Iba a titular este artículo ¡Euréka! Tal la palabra griega, hoy proverbial, que lanzó el sabio Arquímedes (287-212 a.C.) cuando descubrió, en la tina de baño, uno de los más fecundos principios de la hidrostática: Todo cuerpo bañado en un fluido pierde una parte de su peso, igual al peso del volumen de aquel fluido que desaloja. Sin embargo no lo hice, al advertir que esa expresión se quedaba corta, frente a la genialidad a la que quiero referirme: la de nuestros representantes en el Congreso Nacional, que acaban de descubrir cómo hacer felices, de un simple plumazo, a los pobres jubilados por el IESS.

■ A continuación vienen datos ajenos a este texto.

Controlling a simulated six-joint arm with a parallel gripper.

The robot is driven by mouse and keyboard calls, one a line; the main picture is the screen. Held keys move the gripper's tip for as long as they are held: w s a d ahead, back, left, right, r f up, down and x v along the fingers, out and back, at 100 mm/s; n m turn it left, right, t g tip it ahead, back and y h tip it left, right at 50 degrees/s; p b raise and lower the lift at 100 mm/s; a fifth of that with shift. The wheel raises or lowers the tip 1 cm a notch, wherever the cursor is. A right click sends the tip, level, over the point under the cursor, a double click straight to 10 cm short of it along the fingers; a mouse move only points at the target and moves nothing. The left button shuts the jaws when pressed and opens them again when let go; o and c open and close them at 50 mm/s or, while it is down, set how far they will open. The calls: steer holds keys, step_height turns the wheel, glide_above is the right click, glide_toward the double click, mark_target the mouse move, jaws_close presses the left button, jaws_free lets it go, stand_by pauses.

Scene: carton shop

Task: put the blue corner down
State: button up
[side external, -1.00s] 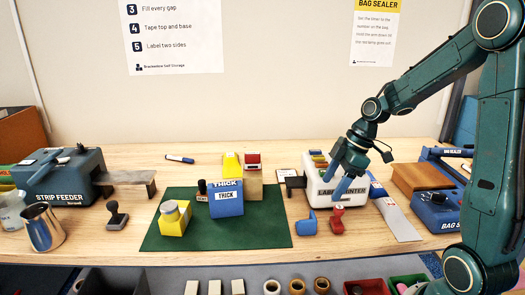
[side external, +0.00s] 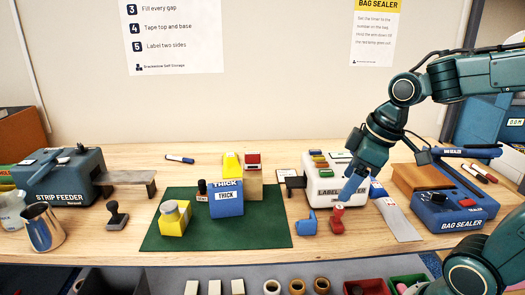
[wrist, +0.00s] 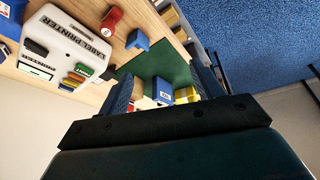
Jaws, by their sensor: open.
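The blue corner (side external: 306,225) sits on the wooden bench just right of the green mat, with a small red piece (side external: 337,220) beside it on the right. In the wrist view the blue corner (wrist: 138,41) shows near the top, next to the red piece (wrist: 112,18). My gripper (side external: 350,193) is above the bench in front of the label printer, above and to the right of the blue corner and apart from it. Its two blue fingers stand wide apart in the wrist view (wrist: 164,88), with nothing held between them.
The label printer (side external: 325,194) stands behind my gripper. The green mat (side external: 262,228) carries a blue "THICK" box (side external: 226,203), a yellow block (side external: 174,219) and other pieces. The bag sealer (side external: 452,212) is at right, the strip feeder (side external: 62,178) at left. Bins and rolls line the front.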

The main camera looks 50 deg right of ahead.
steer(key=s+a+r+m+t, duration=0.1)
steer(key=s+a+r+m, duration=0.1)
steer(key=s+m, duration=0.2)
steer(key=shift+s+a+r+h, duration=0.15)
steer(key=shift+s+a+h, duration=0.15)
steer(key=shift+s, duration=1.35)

En efecto, Arquímedes era solo un individuo genial, que avaló su descubrimiento hidrostático en las leyes que rigen la materia. Pero nuestros diputados al Congreso Nacional –que tan bien nos representan– encarnan toda una colectividad de genios, que por moción de Proaño Maya y con el voto unánime de los 69 legisladores presentes, hicieron su feliz descubrimiento sin aval alguno en las leyes pertinentes: jurídicas, económicas, sociales y ni siquiera en las más elementales del sentido común. Su genialidad y su descubrimiento son incomparables, pues alcanzan lo que pretendieron por siglos, sin conseguirlo, los alquimistas.

La alquimia es un conjunto de especulaciones y experiencias, generalmente de carácter esotérico, relativas a las transmutaciones de la materia, que tuvo como fines principales la búsqueda de la piedra filosofal y de la panacea universal. La piedra filosofal, que infructuosamente buscaron los alquimistas, especialmente en la Edad Media, sería una materia con la que se podría hacer oro artificialmente. Y la panacea universal, un supuesto remedio o solución general para cualquier mal. Ambas cosas parece que las hemos descubierto, al fin, por las interpuestas personas de nuestros diputados. Tales piedra y panacea las hemos encontrado, sencillamente, en la acción y el efecto de sensibilizar.

En realidad no había para qué afanarse tanto. ¿Quién no se sensibilizaría ante la penuria de los viejitos jubilados y estafados por el IESS? Sobre todo si con una mera disposición del Congreso, que no vete el Presidente de la República, se puede convertir el papel impreso del Registro Oficial en oro o en dólares. ¿Por qué, entonces, no nos sensibilizamos también ante los niños y los enfermos pobres, y decretamos que reciban, con similar alquimia, la cantidad mínima de dinero que necesitan? ¿Y por qué no decretamos bajar a la quinta parte el precio de todos los bienes y servicios esenciales y multiplicamos por lo que haga falta los sueldos y salarios?

Alguna vez dudé si acaso éramos unos estúpidos o unos genios. Muchos sucesos de la vida nacional me iban inclinando por la primera alternativa. Pero la comentada decisión del Congreso Nacional sobre los jubilados del IESS me ha permitido optar decididamente por la segunda. Al fin descubro la verdad completa: solemos hacernos los zoquetes, pero somos geniales.